(Robot task records)
%%

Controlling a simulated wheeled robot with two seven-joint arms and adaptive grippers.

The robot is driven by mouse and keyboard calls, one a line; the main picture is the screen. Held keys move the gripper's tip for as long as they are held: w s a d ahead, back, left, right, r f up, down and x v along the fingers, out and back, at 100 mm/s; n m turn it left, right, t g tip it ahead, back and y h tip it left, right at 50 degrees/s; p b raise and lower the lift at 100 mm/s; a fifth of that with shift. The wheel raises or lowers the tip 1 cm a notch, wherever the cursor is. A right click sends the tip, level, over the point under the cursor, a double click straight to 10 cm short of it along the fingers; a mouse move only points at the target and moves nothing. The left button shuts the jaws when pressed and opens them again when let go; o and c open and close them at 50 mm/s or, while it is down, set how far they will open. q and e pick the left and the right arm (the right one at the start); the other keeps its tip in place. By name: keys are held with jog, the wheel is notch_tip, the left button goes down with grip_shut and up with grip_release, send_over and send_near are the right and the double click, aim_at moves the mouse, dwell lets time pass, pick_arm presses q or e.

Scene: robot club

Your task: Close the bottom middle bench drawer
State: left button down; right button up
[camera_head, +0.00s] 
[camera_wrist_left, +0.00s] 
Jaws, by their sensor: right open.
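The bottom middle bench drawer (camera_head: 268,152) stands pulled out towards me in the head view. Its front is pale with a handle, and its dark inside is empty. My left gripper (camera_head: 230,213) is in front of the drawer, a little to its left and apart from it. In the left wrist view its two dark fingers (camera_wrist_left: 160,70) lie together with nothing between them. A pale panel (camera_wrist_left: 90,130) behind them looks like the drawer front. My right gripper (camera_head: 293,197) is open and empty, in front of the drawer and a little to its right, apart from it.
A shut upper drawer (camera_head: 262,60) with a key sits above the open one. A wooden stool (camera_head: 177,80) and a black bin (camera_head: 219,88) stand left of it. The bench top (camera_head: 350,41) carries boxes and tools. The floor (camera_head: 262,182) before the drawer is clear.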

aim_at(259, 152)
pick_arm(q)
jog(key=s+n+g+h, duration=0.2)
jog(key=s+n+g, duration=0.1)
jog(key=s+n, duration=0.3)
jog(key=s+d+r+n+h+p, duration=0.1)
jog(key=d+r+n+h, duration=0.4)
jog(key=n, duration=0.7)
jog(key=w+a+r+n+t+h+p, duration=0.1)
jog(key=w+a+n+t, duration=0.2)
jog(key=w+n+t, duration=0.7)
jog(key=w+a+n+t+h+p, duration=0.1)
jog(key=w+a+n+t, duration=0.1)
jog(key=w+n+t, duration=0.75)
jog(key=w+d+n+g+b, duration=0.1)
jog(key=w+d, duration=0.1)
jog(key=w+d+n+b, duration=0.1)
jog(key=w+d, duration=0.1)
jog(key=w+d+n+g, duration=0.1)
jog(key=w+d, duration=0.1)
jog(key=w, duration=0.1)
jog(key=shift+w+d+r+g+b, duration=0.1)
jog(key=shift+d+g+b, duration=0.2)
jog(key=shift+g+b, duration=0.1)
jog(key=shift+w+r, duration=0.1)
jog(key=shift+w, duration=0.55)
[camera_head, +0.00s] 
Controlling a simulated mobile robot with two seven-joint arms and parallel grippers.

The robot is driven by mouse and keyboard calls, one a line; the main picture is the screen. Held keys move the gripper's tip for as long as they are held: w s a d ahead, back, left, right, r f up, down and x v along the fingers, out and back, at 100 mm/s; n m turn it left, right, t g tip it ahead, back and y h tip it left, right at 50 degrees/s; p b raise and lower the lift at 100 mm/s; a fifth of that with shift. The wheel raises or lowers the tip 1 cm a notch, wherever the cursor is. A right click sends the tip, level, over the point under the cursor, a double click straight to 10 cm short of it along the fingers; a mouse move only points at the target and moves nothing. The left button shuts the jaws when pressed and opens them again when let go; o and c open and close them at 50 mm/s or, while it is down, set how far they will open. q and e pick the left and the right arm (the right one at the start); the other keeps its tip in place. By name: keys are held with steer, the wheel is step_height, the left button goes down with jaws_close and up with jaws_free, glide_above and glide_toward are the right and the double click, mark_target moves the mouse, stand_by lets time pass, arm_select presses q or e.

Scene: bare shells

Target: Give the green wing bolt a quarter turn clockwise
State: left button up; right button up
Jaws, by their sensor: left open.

%%

Required task
Count every line bearing the word "arms"; report the total only.

Answer
2